— BEGIN DATA PROVIDED —
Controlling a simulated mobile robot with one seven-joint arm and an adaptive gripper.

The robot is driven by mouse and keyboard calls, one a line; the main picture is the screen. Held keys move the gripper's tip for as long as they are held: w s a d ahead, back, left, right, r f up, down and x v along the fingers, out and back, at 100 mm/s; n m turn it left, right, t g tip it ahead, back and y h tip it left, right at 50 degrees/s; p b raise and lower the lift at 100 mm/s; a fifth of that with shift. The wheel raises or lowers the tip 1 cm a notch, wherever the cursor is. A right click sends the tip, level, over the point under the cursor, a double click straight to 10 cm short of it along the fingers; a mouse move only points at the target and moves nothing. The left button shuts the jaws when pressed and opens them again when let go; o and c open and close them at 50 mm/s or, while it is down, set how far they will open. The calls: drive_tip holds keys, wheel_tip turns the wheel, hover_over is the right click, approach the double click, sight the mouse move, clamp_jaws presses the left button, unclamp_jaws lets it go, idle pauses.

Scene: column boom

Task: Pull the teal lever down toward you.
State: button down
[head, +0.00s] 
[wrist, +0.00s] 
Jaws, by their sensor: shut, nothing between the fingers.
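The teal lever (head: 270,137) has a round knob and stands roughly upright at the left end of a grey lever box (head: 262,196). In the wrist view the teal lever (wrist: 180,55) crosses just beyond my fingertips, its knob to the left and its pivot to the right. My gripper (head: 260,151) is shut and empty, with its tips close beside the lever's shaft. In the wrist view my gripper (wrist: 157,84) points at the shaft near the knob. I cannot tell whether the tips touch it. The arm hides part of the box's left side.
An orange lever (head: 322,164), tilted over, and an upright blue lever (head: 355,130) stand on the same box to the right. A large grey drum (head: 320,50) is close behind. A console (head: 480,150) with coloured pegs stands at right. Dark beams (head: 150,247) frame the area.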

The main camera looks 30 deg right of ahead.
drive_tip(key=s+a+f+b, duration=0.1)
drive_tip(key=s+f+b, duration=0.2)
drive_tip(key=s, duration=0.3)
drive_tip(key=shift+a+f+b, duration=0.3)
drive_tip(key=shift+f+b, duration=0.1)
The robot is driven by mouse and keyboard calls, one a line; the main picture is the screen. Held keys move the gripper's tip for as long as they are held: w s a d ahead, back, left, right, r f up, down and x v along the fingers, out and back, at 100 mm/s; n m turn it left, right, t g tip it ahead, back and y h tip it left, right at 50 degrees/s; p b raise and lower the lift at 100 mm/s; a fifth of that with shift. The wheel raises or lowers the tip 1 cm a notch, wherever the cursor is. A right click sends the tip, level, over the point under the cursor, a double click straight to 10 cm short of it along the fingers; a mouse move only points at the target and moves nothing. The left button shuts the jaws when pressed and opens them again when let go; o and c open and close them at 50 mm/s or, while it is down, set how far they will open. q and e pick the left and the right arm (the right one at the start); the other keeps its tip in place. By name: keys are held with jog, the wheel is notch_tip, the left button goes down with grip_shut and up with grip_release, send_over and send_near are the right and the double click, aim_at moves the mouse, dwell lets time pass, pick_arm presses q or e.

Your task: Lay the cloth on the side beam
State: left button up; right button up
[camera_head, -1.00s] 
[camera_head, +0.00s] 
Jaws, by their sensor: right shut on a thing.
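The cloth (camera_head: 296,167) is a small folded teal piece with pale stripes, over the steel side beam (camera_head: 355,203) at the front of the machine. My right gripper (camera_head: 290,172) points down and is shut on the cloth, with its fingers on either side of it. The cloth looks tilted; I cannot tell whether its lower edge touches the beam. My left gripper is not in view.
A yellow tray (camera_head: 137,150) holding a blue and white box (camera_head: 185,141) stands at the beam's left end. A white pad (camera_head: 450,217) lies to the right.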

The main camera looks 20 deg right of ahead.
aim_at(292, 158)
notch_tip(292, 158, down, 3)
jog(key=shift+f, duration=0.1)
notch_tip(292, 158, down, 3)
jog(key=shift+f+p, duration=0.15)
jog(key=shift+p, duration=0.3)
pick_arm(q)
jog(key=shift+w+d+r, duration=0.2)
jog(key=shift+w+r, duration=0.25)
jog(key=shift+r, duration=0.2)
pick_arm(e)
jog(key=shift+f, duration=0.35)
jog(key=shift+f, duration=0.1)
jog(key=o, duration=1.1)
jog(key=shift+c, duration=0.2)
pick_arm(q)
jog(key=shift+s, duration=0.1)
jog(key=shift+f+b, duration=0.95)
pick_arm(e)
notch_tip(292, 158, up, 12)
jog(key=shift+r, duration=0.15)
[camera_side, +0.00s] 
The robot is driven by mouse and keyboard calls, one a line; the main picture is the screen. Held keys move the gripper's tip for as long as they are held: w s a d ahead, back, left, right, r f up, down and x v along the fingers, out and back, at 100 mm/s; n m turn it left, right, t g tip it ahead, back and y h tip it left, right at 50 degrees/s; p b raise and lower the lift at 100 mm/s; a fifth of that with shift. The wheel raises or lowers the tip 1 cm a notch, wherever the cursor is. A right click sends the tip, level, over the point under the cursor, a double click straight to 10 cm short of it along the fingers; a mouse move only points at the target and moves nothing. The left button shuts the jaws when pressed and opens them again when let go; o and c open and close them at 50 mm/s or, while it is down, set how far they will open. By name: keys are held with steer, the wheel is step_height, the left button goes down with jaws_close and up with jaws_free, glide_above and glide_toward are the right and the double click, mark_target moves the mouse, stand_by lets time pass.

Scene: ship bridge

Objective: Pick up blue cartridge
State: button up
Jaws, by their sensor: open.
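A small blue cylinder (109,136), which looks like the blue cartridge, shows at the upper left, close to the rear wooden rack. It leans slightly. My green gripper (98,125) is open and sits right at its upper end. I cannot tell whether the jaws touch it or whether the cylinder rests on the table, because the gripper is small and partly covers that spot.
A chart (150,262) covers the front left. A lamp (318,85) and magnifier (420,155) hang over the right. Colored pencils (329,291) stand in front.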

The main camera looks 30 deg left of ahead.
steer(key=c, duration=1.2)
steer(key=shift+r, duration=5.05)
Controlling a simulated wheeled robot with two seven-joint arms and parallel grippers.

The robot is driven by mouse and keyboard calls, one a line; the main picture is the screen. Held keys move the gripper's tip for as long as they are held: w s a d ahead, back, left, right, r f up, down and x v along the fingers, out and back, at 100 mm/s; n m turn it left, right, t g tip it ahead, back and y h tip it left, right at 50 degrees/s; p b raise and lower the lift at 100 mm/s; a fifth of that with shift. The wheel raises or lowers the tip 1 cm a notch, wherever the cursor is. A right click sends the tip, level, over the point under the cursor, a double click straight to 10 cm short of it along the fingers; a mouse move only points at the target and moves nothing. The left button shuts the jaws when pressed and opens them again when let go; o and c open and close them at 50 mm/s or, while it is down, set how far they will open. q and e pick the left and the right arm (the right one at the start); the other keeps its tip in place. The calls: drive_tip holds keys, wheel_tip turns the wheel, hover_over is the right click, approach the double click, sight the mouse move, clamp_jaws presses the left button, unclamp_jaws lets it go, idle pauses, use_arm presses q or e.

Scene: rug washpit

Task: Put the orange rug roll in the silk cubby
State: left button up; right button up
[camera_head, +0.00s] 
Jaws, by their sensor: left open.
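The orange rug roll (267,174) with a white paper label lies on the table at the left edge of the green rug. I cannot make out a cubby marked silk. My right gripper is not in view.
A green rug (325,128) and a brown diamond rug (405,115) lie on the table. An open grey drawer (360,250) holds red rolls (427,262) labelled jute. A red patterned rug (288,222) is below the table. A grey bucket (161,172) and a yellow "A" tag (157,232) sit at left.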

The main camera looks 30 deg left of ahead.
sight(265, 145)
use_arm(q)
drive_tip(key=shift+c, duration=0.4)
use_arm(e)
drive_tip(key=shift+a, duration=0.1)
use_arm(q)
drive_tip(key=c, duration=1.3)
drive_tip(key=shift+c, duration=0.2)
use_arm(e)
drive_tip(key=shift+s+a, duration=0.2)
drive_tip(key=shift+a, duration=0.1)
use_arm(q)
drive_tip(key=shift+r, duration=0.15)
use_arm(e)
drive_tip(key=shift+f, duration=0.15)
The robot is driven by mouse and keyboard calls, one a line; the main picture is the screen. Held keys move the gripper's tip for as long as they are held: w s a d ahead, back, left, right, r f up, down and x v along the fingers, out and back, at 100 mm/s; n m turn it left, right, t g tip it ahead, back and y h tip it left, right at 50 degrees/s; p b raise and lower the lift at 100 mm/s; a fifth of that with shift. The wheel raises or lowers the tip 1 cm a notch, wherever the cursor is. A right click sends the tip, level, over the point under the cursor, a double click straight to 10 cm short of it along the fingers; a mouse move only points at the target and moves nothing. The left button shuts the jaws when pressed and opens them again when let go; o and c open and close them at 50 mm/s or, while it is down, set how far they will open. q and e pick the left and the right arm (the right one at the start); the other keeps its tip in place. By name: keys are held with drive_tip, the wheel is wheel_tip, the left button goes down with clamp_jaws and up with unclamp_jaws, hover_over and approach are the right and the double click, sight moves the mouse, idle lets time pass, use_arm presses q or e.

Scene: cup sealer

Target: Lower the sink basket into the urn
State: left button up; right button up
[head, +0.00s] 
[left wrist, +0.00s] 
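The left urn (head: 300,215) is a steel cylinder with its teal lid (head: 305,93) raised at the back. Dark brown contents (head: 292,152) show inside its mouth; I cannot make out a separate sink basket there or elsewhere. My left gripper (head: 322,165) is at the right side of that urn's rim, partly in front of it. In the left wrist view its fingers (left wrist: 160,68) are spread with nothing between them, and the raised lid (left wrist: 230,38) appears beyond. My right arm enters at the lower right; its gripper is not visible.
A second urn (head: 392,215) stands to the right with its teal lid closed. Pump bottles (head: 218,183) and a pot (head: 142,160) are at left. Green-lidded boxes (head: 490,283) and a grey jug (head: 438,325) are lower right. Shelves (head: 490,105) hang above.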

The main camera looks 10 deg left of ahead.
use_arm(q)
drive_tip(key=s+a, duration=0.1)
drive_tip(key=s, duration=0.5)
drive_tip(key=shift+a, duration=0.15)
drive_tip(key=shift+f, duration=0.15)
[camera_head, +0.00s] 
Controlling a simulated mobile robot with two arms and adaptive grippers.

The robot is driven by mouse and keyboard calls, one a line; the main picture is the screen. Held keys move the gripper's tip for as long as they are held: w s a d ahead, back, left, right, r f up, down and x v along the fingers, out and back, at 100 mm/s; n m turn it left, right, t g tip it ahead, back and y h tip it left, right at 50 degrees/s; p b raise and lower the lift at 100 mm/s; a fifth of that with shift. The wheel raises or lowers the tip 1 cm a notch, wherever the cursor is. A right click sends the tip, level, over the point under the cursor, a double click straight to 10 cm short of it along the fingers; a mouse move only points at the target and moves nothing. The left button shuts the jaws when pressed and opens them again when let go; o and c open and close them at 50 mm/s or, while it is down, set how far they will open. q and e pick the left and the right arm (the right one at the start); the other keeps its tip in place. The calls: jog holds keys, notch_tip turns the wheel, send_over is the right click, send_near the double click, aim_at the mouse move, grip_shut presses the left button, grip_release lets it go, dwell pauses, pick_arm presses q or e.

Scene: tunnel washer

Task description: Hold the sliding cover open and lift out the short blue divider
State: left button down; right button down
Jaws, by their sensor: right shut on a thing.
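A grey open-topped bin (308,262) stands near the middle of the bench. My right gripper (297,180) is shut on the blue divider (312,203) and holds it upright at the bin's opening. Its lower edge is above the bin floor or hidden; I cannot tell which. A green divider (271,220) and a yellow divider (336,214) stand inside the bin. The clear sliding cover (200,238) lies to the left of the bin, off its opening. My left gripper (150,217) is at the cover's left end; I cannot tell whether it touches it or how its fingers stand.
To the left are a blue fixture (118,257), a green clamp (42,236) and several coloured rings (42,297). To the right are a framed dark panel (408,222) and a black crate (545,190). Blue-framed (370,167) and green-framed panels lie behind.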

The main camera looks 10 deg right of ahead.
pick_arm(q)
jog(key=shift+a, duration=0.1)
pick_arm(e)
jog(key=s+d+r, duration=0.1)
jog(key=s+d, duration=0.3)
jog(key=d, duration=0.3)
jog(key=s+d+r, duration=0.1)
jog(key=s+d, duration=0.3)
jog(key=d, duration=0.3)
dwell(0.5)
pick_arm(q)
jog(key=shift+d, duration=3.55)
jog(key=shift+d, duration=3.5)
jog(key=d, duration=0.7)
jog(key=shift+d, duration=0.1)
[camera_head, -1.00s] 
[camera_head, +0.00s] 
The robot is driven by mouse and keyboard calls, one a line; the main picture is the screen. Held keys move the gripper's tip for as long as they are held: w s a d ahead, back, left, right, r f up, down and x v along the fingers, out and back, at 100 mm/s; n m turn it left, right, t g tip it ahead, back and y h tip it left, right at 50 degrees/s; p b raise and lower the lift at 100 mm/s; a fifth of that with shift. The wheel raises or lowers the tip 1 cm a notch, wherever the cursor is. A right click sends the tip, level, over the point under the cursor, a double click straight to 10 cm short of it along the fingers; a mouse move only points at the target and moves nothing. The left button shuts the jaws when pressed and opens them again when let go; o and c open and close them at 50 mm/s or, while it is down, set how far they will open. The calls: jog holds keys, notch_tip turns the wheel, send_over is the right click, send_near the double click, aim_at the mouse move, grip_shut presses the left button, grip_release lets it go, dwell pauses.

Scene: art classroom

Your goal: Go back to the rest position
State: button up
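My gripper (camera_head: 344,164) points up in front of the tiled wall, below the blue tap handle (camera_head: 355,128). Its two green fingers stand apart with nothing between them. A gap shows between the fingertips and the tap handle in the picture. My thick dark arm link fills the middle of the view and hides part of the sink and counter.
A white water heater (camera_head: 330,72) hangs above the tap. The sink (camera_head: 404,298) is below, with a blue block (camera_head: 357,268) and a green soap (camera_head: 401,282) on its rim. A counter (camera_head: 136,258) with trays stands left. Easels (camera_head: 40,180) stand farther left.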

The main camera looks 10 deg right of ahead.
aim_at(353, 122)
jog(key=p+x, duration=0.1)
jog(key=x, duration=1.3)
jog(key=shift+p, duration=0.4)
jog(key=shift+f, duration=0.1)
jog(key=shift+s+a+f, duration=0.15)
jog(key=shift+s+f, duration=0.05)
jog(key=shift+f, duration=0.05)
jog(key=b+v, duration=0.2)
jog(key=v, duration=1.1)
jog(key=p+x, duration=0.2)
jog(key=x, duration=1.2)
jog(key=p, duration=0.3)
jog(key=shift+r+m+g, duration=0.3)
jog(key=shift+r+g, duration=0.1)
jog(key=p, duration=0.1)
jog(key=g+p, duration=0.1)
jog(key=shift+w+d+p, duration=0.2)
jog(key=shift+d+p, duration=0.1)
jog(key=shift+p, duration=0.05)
— END DATA PROVIDED —
EXERCISE PROMPT:
Search the data for "mobile" and list every line in which it occurs.

PROBLEM SOLUTION:
Controlling a simulated mobile robot with one seven-joint arm and an adaptive gripper.
Controlling a simulated mobile robot with two arms and adaptive grippers.

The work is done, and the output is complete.